Repeat each line of the material exactly.

::: Data to process

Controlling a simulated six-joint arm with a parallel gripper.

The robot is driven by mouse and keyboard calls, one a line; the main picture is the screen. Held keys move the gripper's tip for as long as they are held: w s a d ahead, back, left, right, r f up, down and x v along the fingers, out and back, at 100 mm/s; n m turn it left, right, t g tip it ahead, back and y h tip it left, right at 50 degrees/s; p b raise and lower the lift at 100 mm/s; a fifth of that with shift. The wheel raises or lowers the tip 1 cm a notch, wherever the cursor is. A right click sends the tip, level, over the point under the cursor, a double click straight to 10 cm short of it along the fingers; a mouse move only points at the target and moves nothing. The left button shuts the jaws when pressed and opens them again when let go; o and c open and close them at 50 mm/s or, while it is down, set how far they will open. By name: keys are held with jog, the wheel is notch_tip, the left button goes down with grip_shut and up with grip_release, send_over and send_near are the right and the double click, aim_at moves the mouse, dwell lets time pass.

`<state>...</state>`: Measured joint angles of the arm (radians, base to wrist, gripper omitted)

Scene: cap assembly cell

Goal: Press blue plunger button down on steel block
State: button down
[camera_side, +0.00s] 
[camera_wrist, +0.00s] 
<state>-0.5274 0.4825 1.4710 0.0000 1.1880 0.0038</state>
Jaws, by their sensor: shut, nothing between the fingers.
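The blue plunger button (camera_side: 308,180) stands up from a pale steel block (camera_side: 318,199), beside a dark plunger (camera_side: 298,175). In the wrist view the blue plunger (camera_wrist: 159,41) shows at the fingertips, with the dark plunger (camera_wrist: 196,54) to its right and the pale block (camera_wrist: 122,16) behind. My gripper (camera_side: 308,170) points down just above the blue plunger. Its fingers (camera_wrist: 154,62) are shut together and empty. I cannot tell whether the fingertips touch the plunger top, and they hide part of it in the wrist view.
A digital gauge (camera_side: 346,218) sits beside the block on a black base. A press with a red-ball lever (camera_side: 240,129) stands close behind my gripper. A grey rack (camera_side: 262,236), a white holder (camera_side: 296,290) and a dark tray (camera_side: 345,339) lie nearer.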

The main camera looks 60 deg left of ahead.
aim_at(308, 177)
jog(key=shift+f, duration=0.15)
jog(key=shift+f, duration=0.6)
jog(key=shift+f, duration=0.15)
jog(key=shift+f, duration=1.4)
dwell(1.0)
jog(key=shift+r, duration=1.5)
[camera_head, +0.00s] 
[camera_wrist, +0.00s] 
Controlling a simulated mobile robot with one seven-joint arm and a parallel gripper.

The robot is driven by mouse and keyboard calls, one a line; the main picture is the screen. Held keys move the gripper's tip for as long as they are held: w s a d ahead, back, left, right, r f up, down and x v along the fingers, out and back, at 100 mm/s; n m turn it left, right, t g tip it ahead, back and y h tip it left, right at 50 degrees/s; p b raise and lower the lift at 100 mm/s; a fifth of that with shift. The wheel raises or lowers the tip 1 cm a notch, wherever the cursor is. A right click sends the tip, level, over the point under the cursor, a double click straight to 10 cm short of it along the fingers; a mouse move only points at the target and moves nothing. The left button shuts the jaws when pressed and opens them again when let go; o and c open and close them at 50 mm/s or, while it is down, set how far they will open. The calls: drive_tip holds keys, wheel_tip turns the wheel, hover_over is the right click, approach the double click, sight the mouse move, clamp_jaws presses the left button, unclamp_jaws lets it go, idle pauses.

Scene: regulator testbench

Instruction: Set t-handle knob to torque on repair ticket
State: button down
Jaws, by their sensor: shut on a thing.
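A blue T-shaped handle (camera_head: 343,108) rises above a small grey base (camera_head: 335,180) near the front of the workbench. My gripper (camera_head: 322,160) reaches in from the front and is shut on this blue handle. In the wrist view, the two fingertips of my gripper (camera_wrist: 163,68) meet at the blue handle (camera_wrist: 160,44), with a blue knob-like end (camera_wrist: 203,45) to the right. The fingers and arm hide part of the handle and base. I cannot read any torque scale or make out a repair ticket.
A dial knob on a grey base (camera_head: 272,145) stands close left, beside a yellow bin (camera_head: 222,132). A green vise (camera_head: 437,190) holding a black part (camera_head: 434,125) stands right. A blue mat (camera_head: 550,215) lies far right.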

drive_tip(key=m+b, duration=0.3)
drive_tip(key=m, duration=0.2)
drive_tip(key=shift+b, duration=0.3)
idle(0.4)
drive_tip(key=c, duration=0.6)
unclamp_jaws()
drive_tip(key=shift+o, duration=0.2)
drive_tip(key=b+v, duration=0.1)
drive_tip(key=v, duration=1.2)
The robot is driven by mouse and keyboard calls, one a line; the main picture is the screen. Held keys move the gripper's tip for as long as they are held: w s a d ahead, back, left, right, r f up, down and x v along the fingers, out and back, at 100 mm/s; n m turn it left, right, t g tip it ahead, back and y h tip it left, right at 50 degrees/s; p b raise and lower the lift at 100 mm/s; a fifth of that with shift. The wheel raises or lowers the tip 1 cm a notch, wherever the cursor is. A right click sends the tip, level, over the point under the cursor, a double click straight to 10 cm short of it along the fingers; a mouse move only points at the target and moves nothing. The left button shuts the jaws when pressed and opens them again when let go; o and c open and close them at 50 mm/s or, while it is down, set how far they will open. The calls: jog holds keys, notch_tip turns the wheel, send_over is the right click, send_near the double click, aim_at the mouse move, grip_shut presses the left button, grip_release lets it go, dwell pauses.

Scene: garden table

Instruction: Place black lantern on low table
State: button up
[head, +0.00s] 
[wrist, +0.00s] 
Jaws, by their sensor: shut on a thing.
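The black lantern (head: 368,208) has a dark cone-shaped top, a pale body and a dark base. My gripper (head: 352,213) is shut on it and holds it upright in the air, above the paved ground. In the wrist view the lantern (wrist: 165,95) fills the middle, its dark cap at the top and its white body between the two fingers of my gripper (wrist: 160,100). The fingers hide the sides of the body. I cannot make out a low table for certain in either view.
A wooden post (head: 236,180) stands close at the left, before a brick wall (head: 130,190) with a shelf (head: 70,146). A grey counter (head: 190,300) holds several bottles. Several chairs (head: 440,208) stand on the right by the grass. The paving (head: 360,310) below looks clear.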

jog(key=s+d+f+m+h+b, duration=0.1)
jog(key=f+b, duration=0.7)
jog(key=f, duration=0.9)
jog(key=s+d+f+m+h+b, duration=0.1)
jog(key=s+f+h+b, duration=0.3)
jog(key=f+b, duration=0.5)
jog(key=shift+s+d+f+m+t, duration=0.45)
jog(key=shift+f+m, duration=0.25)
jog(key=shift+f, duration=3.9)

::::::

**Result for this exercise:**
Controlling a simulated six-joint arm with a parallel gripper.

The robot is driven by mouse and keyboard calls, one a line; the main picture is the screen. Held keys move the gripper's tip for as long as they are held: w s a d ahead, back, left, right, r f up, down and x v along the fingers, out and back, at 100 mm/s; n m turn it left, right, t g tip it ahead, back and y h tip it left, right at 50 degrees/s; p b raise and lower the lift at 100 mm/s; a fifth of that with shift. The wheel raises or lowers the tip 1 cm a notch, wherever the cursor is. A right click sends the tip, level, over the point under the cursor, a double click straight to 10 cm short of it along the fingers; a mouse move only points at the target and moves nothing. The left button shuts the jaws when pressed and opens them again when let go; o and c open and close them at 50 mm/s or, while it is down, set how far they will open. By name: keys are held with jog, the wheel is notch_tip, the left button goes down with grip_shut and up with grip_release, send_over and send_near are the right and the double click, aim_at moves the mouse, dwell lets time pass.

`<state>...</state>`: Measured joint angles of the arm (radians, base to wrist, gripper omitted)

Scene: cap assembly cell

Goal: Press blue plunger button down on steel block
State: button down
[camera_side, +0.00s] 
[camera_wrist, +0.00s] 
<state>-0.5274 0.4825 1.4710 0.0000 1.1880 0.0038</state>
Jaws, by their sensor: shut, nothing between the fingers.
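The blue plunger button (camera_side: 308,180) stands up from a pale steel block (camera_side: 318,199), beside a dark plunger (camera_side: 298,175). In the wrist view the blue plunger (camera_wrist: 159,41) shows at the fingertips, with the dark plunger (camera_wrist: 196,54) to its right and the pale block (camera_wrist: 122,16) behind. My gripper (camera_side: 308,170) points down just above the blue plunger. Its fingers (camera_wrist: 154,62) are shut together and empty. I cannot tell whether the fingertips touch the plunger top, and they hide part of it in the wrist view.
A digital gauge (camera_side: 346,218) sits beside the block on a black base. A press with a red-ball lever (camera_side: 240,129) stands close behind my gripper. A grey rack (camera_side: 262,236), a white holder (camera_side: 296,290) and a dark tray (camera_side: 345,339) lie nearer.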

The main camera looks 60 deg left of ahead.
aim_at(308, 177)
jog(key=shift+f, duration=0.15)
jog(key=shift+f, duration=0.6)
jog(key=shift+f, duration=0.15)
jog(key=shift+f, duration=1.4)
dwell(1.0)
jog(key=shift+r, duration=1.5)
[camera_head, +0.00s] 
[camera_wrist, +0.00s] 
Controlling a simulated mobile robot with one seven-joint arm and a parallel gripper.

The robot is driven by mouse and keyboard calls, one a line; the main picture is the screen. Held keys move the gripper's tip for as long as they are held: w s a d ahead, back, left, right, r f up, down and x v along the fingers, out and back, at 100 mm/s; n m turn it left, right, t g tip it ahead, back and y h tip it left, right at 50 degrees/s; p b raise and lower the lift at 100 mm/s; a fifth of that with shift. The wheel raises or lowers the tip 1 cm a notch, wherever the cursor is. A right click sends the tip, level, over the point under the cursor, a double click straight to 10 cm short of it along the fingers; a mouse move only points at the target and moves nothing. The left button shuts the jaws when pressed and opens them again when let go; o and c open and close them at 50 mm/s or, while it is down, set how far they will open. The calls: drive_tip holds keys, wheel_tip turns the wheel, hover_over is the right click, approach the double click, sight the mouse move, clamp_jaws presses the left button, unclamp_jaws lets it go, idle pauses.

Scene: regulator testbench

Instruction: Set t-handle knob to torque on repair ticket
State: button down
Jaws, by their sensor: shut on a thing.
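A blue T-shaped handle (camera_head: 343,108) rises above a small grey base (camera_head: 335,180) near the front of the workbench. My gripper (camera_head: 322,160) reaches in from the front and is shut on this blue handle. In the wrist view, the two fingertips of my gripper (camera_wrist: 163,68) meet at the blue handle (camera_wrist: 160,44), with a blue knob-like end (camera_wrist: 203,45) to the right. The fingers and arm hide part of the handle and base. I cannot read any torque scale or make out a repair ticket.
A dial knob on a grey base (camera_head: 272,145) stands close left, beside a yellow bin (camera_head: 222,132). A green vise (camera_head: 437,190) holding a black part (camera_head: 434,125) stands right. A blue mat (camera_head: 550,215) lies far right.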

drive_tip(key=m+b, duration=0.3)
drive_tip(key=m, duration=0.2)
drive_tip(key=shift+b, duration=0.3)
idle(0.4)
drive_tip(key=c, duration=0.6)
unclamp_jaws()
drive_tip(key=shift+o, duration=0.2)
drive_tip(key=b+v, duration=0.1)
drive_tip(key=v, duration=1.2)
The robot is driven by mouse and keyboard calls, one a line; the main picture is the screen. Held keys move the gripper's tip for as long as they are held: w s a d ahead, back, left, right, r f up, down and x v along the fingers, out and back, at 100 mm/s; n m turn it left, right, t g tip it ahead, back and y h tip it left, right at 50 degrees/s; p b raise and lower the lift at 100 mm/s; a fifth of that with shift. The wheel raises or lowers the tip 1 cm a notch, wherever the cursor is. A right click sends the tip, level, over the point under the cursor, a double click straight to 10 cm short of it along the fingers; a mouse move only points at the target and moves nothing. The left button shuts the jaws when pressed and opens them again when let go; o and c open and close them at 50 mm/s or, while it is down, set how far they will open. The calls: jog holds keys, notch_tip turns the wheel, send_over is the right click, send_near the double click, aim_at the mouse move, grip_shut presses the left button, grip_release lets it go, dwell pauses.

Scene: garden table

Instruction: Place black lantern on low table
State: button up
[head, +0.00s] 
[wrist, +0.00s] 
Jaws, by their sensor: shut on a thing.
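The black lantern (head: 368,208) has a dark cone-shaped top, a pale body and a dark base. My gripper (head: 352,213) is shut on it and holds it upright in the air, above the paved ground. In the wrist view the lantern (wrist: 165,95) fills the middle, its dark cap at the top and its white body between the two fingers of my gripper (wrist: 160,100). The fingers hide the sides of the body. I cannot make out a low table for certain in either view.
A wooden post (head: 236,180) stands close at the left, before a brick wall (head: 130,190) with a shelf (head: 70,146). A grey counter (head: 190,300) holds several bottles. Several chairs (head: 440,208) stand on the right by the grass. The paving (head: 360,310) below looks clear.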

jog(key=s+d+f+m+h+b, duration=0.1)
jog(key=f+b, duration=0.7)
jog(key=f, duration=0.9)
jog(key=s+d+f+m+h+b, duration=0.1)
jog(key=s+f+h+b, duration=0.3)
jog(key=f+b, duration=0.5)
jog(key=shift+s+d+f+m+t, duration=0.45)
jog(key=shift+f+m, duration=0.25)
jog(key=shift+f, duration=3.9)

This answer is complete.